RECIPE: Shrimp tacos

Technically my version of this recipe should be called prawn wraps. To me, shrimps are the small  brown kind, typically from Morecambe Bay, either that or just the American word for prawns, and  when I think of tacos I think of crispy tortilla chip type shells rather than a wrap, but when I googled fish tacos up popped this recipe, so shrimp tacos they shall be called. 

I’ve
never really been a massive fan of wraps, I once heard someone (my
Mother I believe) liken them to a “leper’s sheddings” and funnily enough
they’ve never hugely appealed since!  This version however, has helped
to change my mind.

I doubled and amended the quantities and ingredients from the original recipe and it made four good-sized “tacos”.

Ingredients:
 2x 200g packs of raw, shelled prawns
1 finger-sized red chilli, deseeded and grated
1 tsp hot, smoked paprika
1 tsp dried oregano
1 tsp ground cumin
1 teaspoon olive oil

3 large radishes, finely chopped

3 spring onions
1/2 teaspoon salt
1 lime, juiced

Punnet of cherry tomatoes, deseeded

Small bunch of coriander

1 avocado
hot sauce
Flour tortillas 

  • Slice the spring onion into thin discs and place in a small bowl.

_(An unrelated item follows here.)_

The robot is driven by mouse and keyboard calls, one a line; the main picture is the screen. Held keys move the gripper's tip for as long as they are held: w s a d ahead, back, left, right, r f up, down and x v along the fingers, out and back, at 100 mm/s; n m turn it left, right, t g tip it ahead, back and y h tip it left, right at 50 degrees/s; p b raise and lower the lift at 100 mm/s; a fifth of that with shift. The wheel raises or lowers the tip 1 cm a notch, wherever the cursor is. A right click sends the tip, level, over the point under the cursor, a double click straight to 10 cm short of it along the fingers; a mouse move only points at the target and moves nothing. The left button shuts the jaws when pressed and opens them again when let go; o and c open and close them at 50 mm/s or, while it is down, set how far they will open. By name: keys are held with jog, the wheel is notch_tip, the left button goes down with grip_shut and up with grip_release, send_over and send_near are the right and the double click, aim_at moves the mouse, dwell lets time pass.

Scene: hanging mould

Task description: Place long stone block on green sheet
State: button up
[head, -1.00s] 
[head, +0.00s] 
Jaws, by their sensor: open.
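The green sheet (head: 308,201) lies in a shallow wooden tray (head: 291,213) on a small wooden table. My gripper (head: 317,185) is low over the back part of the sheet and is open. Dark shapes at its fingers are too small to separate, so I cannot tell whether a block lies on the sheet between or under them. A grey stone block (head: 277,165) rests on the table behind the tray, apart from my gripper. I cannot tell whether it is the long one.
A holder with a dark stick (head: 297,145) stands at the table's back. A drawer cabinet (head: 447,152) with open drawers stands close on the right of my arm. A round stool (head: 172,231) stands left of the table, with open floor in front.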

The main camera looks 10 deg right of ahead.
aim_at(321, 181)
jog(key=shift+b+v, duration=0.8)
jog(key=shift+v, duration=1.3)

Add
    the radish, lime juice and 1/2 teaspoon of salt to the vegetables, toss
    and then leave to sit for 20 minutes to become slightly pickled.

  • Mix the chilli, paprika, oregano and cumin in a bowl

  • Add a good glug of hot sauce and the prawns to the dry herbs and spices

  • Mix to combine, they’re ready to use immediately but can be prepared in advance and left to marinade for an hour or so if need be.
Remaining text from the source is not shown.